By the way fires are a part of life here and the Eastern media makes way too much of them. You need to get out of the big city more often.
I was going to add a comment that this service, even though it looks like it requires a fair bit of effort to maintain, is probably a big money saver because I imagine the authorities get lots of calls trying to get information about fire status.
Even though it isn’t what this site is about, there is a strong element in our culture of fascination with tragedies. Look at how stories about fires, murders, flooding typically crowd out coverage of local politics, which may be less jazzy, certainly less visual, but (unless the tragedy coverage motivates people to donate, and they are covered so often I think they typically have a demotivating effect) they have the effect of focusing attention away from areas where individual action might make a difference to ones where they are largely powerless.
I hope you appreciate the distinction. For people in the area or with an interest in CA, the site is clearly useful. But in a small way it is consistent with a thread in our culture that isn’t completely healthy.
I’m not sure I’ve adequately articulated what I find amiss here. It may simply be that the sort of media and now internet attention that encourages some unstable people to act out to get press coverage may also play out here. People who start fires intentionally (are there are those that do) now can watch the damage they’ve caused.
The latter is not a sufficient reason to have a site like this, but it’s an extreme example of the downside of more and better coverage of disasters.
He said he found it a tad repellent because it could lead to disaster voyeurism, something I saw lots of in the days before Katrina hit. BTW, I live in the center of map two with a dozen fires around me – little chance of a fire starting in my city, but the smoke is choking the entire valley area. Also, if someone is so worried about their second home burning up in those remote areas, s/he should’ve cleared the damn brush from around it like a good neighbor. A lot of folks lose their homes (first and second) by their neighbors (and often their own) utter laziness in clearing away the fuel for fires threatening homes from the area.
Apologies Yves, it’s even worse than what I thought you meant – someone wanting to see his handiwork on the internet to enjoy it. Really sick, but firebugs are of that type. I thought you only mean disaster voyeurism.
No need to apologize, I’m actually troubled by both types, although why the distant voyeurism should bother me is less clear.
I don’t know Yves. I think you’re perhaps making a bigger deal of the voyeurism thing than needs to be. There have been and always will be people who like to watch and people who are influenced by what others have done. It’s just easier these days to watch. It’s also easier to get caught if you are up to no good.
Would you say the same thing about showing the midwest flooding or earthquake faults? I think not because those are not things that human’s can make happen.
The fires are very significant economically for Calif. and for insurance companies. I believe I read just the other day that the budget for fire fighting for the season is already blown (and we’ve got 4 more months to go).
Saw that the federal government is desperately trying to hire more fire fighters for the whole west coast.

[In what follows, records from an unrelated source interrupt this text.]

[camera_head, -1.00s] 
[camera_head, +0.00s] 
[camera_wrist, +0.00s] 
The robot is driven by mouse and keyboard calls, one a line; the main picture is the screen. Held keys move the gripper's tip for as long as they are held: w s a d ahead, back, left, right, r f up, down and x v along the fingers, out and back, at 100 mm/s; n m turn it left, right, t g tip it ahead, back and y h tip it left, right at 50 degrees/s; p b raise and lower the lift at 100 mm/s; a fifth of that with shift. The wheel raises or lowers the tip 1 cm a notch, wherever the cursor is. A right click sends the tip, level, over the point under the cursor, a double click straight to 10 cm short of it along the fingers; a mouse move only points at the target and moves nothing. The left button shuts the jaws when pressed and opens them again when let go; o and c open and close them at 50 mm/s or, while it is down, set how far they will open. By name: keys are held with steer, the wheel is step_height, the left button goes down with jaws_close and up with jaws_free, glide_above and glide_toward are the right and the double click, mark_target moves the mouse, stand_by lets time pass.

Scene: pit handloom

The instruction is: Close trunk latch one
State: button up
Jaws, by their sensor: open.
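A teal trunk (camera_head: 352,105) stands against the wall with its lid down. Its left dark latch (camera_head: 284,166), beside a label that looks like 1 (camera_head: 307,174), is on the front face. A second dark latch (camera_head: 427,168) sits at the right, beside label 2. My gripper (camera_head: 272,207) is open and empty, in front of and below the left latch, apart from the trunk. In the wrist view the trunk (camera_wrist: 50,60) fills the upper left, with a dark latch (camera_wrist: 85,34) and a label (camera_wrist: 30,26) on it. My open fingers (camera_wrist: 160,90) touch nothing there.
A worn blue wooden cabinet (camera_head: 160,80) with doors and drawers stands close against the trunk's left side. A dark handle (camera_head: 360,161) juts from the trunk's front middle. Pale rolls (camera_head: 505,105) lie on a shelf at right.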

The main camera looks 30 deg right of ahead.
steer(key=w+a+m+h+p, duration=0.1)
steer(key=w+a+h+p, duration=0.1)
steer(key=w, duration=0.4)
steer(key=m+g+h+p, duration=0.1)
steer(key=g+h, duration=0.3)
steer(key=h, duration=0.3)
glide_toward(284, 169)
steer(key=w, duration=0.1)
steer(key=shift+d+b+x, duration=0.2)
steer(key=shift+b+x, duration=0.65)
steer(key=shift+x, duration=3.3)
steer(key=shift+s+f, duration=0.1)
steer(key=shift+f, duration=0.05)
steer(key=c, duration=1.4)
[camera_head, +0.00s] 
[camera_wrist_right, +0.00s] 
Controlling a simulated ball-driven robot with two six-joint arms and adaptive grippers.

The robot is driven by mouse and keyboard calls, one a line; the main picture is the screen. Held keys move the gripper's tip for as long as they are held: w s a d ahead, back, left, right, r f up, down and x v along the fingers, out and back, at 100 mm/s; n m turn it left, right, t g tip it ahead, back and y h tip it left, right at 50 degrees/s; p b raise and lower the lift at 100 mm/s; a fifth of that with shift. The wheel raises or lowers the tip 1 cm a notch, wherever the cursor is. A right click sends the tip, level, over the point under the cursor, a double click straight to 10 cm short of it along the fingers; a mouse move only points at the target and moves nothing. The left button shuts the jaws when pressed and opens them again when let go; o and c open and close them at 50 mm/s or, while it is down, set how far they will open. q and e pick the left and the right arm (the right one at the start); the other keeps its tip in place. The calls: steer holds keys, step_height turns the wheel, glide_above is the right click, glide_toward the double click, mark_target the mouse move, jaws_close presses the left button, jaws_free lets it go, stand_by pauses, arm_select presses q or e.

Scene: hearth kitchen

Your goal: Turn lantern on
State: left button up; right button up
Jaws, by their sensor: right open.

Maybe they should offer a deal to the unemployed. Fight or support the fire fighters at their camps, get paid the usual wages, but since you can’t look for a job while doing so, freeze your unemployment benefits and then restart them when the season is done or you quit. Although I was talking to a guy who worked fighting fires last year the other day. He said the pay was $1900 month (for the 8 month season) + hazard and OT pay. Doesn’t sound like a lot for the danger you have to put yourself in though.
As to showing fires or other things represented on Google maps, there are many, many mashups of Google maps with much interesting and unique info available. Check this out:
Folks, I said “a tad repellant”. But it then led to this long discussion in comments.
I think it’s also not healthy the way the crane disasters get covered in New York, but it seems that’s what it take to get corrupt inspectors busted. I’ve notice on the street people looking up nervously at cranes and talking among themselves about how worried they are. Even with the coverage, I remained oblivious to them until I started overhearing chatter on the street more than occasionally. I still don’t worry about cranes (please, a car accident is vastly more likely) but I now observe how people behave near buildings with cranes.
This sort of stuff messes with people’s heads in ways I’m not sure any of us can fully recognize. That may be the root of my sense of disquiet about it.
Yves, the fire report is a standard part of the weather report in the West. Fire is a natural part of the ecosystem in the Great Basin, so it has interest from more than a personal disaster angle.
From an economic perspective, of interest is whether the fires will affect local municipalities, insurance companies, and, of course, the housing inventory. That all seems rather cold in light of personal tragedy, but then, finance has always been a very cold approach to events that can have profound impact, positive and negative, on individuals.
I would say a fire map is not very different from a foreclosure map; the information is there because it is useful, but underneath every statistic is a potential personal tragedy. At least fire is a product of nature and an essential part of the ecosystem; foreclosures are neither.